Dorothy, Lady Pakington

From Wikipedia, the free encyclopedia
Jump to: navigation, search
Lady Pakington, née Dorothy Coventry (1623-1679) (Cornelis Jonson van Ceulen)

Dorothy, Lady Pakington (née Coventry) (1623–1679) was an English friend and supporter of learned clergymen, and a writer of religious works.


Dorothy Coventry was the daughter of Sir Thomas Coventry and his second wife, Elizabeth (1583–1653), daughter of John Aldersey of Spurstow, Cheshire, and widow of William Pitchford. She married Sir John Pakington, 2nd Baronet (1621–1680), of Westwood, Worcestershire.

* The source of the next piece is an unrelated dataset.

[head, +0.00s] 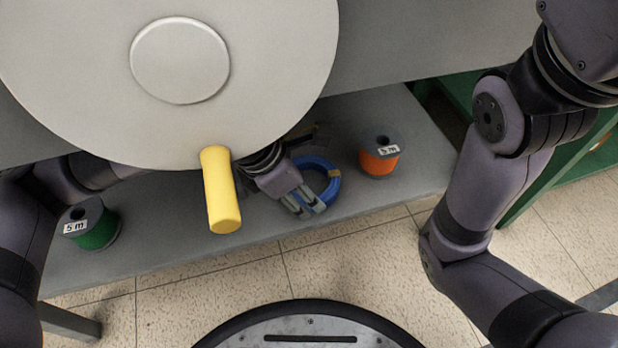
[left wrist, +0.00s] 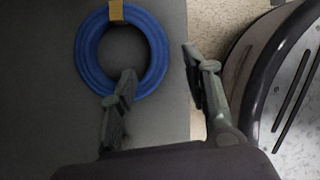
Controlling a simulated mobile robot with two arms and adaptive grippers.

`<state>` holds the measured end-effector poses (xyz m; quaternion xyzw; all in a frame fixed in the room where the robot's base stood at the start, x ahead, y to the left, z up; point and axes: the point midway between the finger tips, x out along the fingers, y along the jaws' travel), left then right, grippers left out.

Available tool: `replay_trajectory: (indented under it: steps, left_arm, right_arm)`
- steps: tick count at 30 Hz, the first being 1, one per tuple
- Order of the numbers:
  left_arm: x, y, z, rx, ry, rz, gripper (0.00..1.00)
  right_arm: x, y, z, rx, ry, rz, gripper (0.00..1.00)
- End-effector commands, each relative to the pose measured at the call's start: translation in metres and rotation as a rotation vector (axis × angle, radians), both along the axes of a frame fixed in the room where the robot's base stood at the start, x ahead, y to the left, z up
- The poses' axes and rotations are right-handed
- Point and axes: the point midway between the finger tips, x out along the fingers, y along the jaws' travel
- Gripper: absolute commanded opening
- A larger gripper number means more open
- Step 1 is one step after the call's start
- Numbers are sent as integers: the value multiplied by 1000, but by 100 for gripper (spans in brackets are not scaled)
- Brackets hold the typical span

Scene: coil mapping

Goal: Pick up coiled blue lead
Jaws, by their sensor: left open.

The couple had at least three surviving children.

A fervent royalist, Dorothy Pakington wrote manuscript prayers, and shared in the circulation of religious and philosophical manuscripts in the group of clergymen around the king's chaplain Henry Hammond. The extent of her reputation is shown by the fact that contemporaries believed her the author of The Whole Duty of Man. Although George Ballard defended this attribution, modern scholars instead follow two nineteenth-century writers - Richard Barham and C. E. Doble - who attributed the work to Hammond's friend Richard Allestree.